Reputation: 11
I am making an simple server for Piper TTS using FastAPI. One of the APIs allows streaming the audio as it is being generated. However, I quickly find out that my current approach, which is borrowed from AllTalk TTS, creates improper WAV files. These files fail to play on FireFox and even crash Audacity, although can be played with Chrome, VLC and MPV with warning.
The current approach is as follow:
Here is the cut down version of what I am trying to do:
import wave
wav_buf = io.BytesIO()
with wave.open(wav_buf, "wb") as wav_bytes:
wav_bytes.setnchannels(1)
wav_bytes.setsampwidth(2)
wav_bytes.setframerate(model_metadata.sample_rate)
wav_file.writeframes(b"")
wav_buf.seek(0)
yield wav_buf.read()
for byte in synthesize_stream_raw(...):
yield byte
However, it seems that WAV expects 4 bytes indicating the size of the raw audio data before those raw data (wiki).

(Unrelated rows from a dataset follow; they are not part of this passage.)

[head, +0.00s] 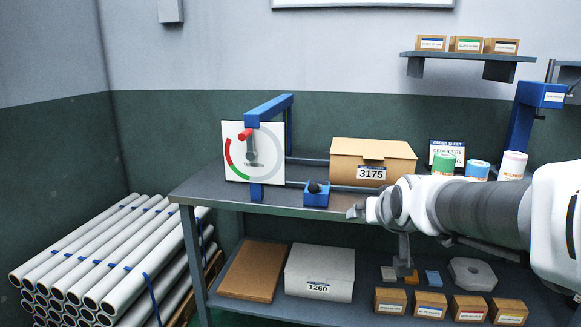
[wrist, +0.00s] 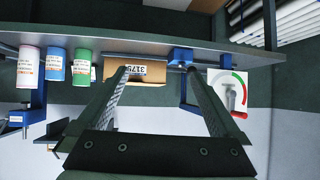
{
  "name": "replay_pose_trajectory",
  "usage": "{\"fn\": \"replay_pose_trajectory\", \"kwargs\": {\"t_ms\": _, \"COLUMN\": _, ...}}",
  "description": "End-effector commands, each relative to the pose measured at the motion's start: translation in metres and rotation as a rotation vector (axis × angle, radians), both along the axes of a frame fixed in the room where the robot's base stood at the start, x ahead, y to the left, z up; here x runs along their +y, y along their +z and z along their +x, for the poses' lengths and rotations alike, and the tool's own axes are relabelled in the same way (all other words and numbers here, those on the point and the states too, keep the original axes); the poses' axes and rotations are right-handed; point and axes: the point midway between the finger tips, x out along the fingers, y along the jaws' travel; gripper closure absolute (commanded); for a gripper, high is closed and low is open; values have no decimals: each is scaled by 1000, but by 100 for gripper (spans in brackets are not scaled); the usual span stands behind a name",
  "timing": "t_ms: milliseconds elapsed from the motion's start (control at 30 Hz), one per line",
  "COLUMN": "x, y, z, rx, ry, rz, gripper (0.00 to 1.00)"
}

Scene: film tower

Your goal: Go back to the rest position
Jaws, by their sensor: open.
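My gripper (head: 381,238) is at the end of my arm, which reaches in from the right in the head view. It is in front of the bench edge, below the cardboard box labelled 3175 (head: 373,160). In the wrist view my gripper (wrist: 157,72) has its two fingers spread wide with nothing between them. That view is upside down; the 3175 box (wrist: 140,72) shows beyond the fingers. My arm hides part of the bench at the right.
The lower shelf holds box 1260 (head: 318,287) and several small boxes. White tubes (head: 85,262) are stacked at left.

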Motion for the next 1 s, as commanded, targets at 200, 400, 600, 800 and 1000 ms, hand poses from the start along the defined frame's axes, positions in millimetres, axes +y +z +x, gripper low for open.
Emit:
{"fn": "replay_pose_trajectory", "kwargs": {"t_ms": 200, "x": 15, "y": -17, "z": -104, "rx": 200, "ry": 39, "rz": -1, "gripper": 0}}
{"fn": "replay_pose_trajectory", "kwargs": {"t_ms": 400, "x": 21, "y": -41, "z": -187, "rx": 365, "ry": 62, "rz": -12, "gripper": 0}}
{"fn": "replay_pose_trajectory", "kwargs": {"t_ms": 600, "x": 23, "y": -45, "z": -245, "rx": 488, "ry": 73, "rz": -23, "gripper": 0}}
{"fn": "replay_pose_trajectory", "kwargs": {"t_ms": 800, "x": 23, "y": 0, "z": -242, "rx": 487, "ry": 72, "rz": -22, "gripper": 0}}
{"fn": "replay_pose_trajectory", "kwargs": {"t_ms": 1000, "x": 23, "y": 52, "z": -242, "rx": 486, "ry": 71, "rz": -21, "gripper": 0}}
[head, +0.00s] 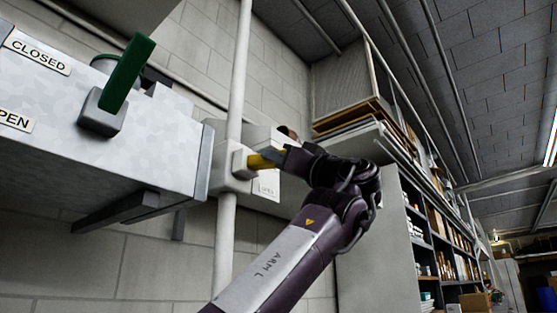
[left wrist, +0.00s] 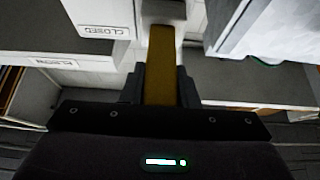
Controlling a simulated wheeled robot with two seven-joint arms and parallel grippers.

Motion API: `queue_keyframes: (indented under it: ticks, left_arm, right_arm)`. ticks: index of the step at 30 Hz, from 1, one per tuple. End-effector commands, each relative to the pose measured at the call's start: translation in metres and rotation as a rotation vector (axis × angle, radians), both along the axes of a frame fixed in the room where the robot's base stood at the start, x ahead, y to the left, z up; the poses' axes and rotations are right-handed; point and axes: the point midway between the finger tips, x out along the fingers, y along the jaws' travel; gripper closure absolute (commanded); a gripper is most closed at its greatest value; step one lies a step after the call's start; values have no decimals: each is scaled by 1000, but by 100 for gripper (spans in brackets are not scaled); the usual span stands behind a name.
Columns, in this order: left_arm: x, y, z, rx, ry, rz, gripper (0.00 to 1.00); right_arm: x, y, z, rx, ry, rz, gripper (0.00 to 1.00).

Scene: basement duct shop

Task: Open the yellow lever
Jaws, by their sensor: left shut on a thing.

As the header is already sent before the actual data is generated, and there is no way to know the size before hands, the final WAV file is malformed with this approach because the data size bytes is zero.
An old thread suggested setting the data size bytes to their max value. But I think that would create another problem. Currently, I just generate the complete file in memory and then send it, but that isn't really streaming as the audio is being generated.
What approach should I do here? Should I choose a different audio format?
Upvotes: 1
Views: 65